8. The debts which were the subject of cl.10 and the First Schedule were acknowledged to be owing on the dates specified in the schedule and "unconditionally repayable by such Creditor on demand". The debts which were the subject of cl.10 and the Second Schedule were acknowledged to be owing on the dates specified in the schedule and to be "now repayable in full". Whatever the terms of the debts may have been before the Moratorium deed took effect, thereafter the debts were owed on the terms therein set out. The parties thus agreed upon the character of the debts to which the creditors' covenants should apply. The creditors' covenants in cll.7(1) and 10.2 not to enforce the debtors' liabilities during the Moratorium related to debts that were unconditionally payable on demand. The loss of the benefit of the creditors' covenants was therefore no more than the loss of the qualified indulgence which the creditors had agreed to give - that is, an indulgence qualified by the terms of cl.22. The loss of the benefit of the creditors' covenants was not a penalty.

9. It follows that the appeal must be dismissed.

10. The dismissal of the appeal against some of the appellants may have been required by reason of an issue estoppel arising from the determination of the same issue by Tadgell J. in the Supreme Court of Victoria when his Honour made a winding up order against Brinds Limited. Issue estoppel was raised in the pleadings in the present action, but two circumstances have led us to refrain from considering that plea. First, the estoppel if any does not bind all the parties in the present action. Secondly, the reasons for judgment of the Courts below do not canvass the evidence on which the plea was based.
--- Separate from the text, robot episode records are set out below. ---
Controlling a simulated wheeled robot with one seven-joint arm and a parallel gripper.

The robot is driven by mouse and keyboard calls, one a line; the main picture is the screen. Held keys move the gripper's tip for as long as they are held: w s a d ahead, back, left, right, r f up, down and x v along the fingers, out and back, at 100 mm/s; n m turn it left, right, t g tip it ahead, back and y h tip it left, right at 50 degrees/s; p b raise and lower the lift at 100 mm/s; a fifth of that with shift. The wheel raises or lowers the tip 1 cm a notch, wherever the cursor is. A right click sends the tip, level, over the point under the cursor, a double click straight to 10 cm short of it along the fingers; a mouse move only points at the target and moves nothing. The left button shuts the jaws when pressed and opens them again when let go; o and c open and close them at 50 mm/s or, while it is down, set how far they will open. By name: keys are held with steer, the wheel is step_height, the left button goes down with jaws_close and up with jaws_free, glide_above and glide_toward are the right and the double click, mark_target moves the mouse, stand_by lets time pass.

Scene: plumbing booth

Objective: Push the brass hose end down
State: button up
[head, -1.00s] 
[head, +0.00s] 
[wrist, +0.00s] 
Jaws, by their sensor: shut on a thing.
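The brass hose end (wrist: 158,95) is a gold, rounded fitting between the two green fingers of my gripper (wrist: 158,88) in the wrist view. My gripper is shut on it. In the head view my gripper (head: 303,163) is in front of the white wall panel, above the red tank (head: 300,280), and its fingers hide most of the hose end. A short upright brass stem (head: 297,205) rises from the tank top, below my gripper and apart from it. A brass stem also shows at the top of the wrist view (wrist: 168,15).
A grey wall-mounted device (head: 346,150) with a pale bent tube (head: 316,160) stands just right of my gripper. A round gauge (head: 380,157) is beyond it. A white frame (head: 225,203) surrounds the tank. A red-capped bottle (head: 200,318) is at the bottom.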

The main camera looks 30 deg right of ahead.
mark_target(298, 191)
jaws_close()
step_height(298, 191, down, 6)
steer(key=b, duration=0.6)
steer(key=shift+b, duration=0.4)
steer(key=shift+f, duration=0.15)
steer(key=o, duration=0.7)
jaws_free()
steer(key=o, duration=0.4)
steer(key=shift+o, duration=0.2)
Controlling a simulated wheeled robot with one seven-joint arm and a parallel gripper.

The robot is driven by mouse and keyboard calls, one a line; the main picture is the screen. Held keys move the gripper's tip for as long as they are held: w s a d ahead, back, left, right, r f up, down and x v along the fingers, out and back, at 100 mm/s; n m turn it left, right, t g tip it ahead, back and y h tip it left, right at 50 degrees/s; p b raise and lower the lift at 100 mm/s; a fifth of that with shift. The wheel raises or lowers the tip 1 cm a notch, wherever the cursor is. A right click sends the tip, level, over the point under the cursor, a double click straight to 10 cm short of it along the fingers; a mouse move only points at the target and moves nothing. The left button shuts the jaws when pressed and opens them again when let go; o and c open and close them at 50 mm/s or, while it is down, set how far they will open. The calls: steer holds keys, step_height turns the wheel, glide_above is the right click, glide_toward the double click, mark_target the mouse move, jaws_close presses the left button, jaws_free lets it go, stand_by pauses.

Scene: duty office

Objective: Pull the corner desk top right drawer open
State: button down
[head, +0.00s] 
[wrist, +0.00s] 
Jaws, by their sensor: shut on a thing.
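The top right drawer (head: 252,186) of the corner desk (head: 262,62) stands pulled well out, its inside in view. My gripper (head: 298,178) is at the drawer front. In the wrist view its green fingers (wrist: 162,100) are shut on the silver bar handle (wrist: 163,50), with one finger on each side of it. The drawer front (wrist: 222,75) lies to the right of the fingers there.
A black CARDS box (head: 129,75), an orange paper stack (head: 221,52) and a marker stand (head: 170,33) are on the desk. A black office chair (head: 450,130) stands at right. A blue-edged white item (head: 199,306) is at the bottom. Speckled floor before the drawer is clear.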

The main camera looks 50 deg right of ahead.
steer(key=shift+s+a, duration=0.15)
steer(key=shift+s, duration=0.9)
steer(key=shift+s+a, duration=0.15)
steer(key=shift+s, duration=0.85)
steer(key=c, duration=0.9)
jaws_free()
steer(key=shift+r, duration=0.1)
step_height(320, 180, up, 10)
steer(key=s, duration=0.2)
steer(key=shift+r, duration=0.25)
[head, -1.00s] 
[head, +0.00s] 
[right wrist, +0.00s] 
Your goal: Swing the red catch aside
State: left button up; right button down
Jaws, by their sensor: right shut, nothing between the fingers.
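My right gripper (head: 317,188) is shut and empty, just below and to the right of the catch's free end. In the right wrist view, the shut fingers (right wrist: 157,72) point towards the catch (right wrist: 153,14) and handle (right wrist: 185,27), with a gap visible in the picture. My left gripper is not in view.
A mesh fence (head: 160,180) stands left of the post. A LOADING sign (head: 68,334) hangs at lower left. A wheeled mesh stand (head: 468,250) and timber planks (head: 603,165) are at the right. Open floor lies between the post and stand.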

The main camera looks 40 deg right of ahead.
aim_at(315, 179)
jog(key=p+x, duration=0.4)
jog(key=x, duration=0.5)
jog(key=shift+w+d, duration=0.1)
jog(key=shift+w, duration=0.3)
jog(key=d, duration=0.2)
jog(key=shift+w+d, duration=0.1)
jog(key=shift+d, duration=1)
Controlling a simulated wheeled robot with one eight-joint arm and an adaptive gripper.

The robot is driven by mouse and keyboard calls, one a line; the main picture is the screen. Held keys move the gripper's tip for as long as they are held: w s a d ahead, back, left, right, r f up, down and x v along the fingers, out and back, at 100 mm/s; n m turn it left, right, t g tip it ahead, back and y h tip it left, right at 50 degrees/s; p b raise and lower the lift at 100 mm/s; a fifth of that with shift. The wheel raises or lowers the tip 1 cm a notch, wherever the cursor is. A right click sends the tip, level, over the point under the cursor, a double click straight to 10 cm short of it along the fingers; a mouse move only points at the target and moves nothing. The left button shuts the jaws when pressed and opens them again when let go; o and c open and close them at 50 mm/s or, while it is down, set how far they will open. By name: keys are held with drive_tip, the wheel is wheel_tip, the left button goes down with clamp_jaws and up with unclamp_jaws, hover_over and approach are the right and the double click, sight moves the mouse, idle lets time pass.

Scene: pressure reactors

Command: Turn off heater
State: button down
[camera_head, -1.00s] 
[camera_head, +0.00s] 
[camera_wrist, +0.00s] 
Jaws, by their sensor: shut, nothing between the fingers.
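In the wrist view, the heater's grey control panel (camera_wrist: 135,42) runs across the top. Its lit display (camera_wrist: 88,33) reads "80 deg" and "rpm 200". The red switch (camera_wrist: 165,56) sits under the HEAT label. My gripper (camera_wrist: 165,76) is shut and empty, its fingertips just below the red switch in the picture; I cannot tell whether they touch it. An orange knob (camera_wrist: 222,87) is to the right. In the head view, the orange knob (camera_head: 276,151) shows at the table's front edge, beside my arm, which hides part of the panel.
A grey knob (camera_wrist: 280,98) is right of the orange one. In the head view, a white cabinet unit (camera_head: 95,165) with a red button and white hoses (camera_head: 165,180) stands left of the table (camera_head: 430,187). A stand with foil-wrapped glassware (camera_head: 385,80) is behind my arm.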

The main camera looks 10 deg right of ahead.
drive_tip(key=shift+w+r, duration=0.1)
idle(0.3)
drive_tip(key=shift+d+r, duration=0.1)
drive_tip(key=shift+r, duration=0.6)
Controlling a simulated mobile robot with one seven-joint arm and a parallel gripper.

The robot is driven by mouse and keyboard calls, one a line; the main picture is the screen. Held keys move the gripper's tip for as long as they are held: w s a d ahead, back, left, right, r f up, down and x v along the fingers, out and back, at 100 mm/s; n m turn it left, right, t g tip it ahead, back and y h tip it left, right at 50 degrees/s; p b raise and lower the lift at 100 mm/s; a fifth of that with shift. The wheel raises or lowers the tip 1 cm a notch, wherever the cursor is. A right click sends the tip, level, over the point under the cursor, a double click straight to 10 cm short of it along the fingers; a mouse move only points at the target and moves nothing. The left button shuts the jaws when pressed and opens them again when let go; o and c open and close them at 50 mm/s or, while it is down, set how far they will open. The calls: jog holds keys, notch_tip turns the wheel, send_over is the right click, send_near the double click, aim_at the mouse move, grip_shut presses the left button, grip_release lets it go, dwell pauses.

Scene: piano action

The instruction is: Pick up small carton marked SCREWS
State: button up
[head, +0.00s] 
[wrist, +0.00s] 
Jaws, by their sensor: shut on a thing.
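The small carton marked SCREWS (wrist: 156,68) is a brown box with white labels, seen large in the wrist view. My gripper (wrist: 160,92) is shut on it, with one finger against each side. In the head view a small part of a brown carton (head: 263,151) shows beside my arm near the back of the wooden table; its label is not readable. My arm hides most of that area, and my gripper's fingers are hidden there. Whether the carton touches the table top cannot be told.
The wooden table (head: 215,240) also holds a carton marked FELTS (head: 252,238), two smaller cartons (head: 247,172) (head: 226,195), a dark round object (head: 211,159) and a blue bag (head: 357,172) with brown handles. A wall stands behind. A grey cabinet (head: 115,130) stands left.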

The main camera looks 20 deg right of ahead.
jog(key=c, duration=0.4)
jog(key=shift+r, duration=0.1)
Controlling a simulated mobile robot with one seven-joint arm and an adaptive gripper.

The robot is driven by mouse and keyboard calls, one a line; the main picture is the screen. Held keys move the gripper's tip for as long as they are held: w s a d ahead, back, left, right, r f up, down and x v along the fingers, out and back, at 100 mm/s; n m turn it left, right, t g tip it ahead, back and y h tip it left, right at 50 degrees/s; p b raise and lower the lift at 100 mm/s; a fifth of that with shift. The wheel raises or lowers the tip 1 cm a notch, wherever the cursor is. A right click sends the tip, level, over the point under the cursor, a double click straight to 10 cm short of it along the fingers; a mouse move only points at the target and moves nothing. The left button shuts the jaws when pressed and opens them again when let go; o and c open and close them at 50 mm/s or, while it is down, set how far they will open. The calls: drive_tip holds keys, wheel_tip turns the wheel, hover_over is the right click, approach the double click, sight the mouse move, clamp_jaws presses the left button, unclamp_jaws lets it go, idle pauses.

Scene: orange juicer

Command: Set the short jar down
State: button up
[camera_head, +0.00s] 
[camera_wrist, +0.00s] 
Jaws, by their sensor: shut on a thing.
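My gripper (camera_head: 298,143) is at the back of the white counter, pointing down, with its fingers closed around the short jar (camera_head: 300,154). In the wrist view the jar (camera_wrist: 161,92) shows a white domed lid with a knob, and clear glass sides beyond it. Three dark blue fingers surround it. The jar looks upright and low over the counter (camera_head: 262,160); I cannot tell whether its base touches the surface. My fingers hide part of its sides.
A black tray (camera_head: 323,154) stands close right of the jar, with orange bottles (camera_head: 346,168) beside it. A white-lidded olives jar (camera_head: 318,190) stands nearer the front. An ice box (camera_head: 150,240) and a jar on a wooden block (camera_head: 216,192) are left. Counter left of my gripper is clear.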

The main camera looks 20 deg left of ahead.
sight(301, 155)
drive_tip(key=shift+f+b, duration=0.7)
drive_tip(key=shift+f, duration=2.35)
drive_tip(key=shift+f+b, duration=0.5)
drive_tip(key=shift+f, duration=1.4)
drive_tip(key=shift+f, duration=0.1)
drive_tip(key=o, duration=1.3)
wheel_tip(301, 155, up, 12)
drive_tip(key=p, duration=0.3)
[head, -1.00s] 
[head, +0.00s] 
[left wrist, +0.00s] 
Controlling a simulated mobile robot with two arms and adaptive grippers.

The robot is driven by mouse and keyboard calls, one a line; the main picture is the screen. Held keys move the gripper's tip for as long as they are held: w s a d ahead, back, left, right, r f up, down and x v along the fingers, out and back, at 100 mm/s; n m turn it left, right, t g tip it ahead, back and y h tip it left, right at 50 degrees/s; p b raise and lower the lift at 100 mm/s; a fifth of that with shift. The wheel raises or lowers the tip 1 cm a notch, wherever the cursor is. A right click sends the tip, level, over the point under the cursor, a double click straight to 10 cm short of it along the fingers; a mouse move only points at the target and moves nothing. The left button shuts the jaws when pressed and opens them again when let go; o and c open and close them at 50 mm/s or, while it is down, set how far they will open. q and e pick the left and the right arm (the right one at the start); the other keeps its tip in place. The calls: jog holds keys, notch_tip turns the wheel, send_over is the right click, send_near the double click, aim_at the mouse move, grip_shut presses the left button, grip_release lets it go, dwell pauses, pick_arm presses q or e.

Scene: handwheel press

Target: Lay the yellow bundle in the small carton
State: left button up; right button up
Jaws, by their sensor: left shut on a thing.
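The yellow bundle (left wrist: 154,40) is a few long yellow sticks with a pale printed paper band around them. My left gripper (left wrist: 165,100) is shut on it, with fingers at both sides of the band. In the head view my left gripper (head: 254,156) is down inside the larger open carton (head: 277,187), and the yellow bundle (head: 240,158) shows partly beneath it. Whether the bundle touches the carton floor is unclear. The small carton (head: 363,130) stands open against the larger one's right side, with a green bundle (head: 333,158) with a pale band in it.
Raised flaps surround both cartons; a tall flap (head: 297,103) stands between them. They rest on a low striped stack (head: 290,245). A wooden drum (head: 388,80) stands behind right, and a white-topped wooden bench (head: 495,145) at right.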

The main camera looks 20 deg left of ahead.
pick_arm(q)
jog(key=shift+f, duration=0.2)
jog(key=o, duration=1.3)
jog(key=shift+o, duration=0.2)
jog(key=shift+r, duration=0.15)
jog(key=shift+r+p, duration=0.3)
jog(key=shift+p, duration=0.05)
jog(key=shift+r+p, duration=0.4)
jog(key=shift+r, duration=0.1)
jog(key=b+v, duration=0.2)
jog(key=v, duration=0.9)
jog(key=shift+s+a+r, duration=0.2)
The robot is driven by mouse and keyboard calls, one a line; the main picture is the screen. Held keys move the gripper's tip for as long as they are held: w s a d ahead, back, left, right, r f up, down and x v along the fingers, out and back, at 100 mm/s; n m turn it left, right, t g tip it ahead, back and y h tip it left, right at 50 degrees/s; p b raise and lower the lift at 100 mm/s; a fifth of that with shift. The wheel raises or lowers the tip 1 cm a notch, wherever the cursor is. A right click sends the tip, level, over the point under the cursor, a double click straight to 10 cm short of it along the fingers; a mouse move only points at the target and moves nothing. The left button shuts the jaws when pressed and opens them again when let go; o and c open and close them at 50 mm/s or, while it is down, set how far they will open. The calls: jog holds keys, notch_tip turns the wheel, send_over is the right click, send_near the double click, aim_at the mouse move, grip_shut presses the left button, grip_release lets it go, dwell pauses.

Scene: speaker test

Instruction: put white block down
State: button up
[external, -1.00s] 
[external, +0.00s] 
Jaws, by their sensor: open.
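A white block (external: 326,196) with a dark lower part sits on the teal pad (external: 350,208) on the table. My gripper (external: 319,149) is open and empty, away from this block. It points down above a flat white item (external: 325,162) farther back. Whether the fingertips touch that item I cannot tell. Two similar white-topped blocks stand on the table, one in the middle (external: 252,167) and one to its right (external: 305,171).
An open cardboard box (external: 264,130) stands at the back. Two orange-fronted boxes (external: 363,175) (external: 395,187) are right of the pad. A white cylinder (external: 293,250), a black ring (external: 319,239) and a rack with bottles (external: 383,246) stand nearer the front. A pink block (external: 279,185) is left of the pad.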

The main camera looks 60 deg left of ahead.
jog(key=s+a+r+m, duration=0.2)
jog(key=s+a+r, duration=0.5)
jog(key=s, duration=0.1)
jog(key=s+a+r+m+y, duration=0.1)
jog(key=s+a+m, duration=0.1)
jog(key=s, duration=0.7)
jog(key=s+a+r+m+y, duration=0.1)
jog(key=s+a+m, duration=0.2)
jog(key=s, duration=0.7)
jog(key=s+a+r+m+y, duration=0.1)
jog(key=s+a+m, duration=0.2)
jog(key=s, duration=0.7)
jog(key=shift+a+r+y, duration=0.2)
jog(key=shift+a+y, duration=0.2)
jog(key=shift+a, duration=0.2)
It is preferable therefore to dismiss the appeal solely on the ground stated.

DEANE J: Under the Deed of 25 November 1982, the Creditors accepted a qualified Moratorium of approximately one year on any demand for or action to secure repayment of any of the debts which the Debtors acknowledged were then due and payable. The primary qualification of that Moratorium was contained in cl.22 of the Deed. It was that, in the event that the Examining Accountant should consider, in his absolute opinion, that any of the circumstances mentioned in pars. (a), (b) or (c) of that clause existed in relation to any Debtor company and should deliver to the Creditors an "opinion (to that effect) and the reasons therefor and any proposals consequent upon such opinion", any Creditor might within seven days after receipt of the opinion terminate the Moratorium. That qualification of the Moratorium did not, as a matter of form, constitute a penalty. It simply represented an inbuilt limitation of the indulgence which the Creditors covenanted to grant in respect of payment or enforcement (cf. Wallingford v. Mutual Society (1880) 5 App Cas 685, at p 702).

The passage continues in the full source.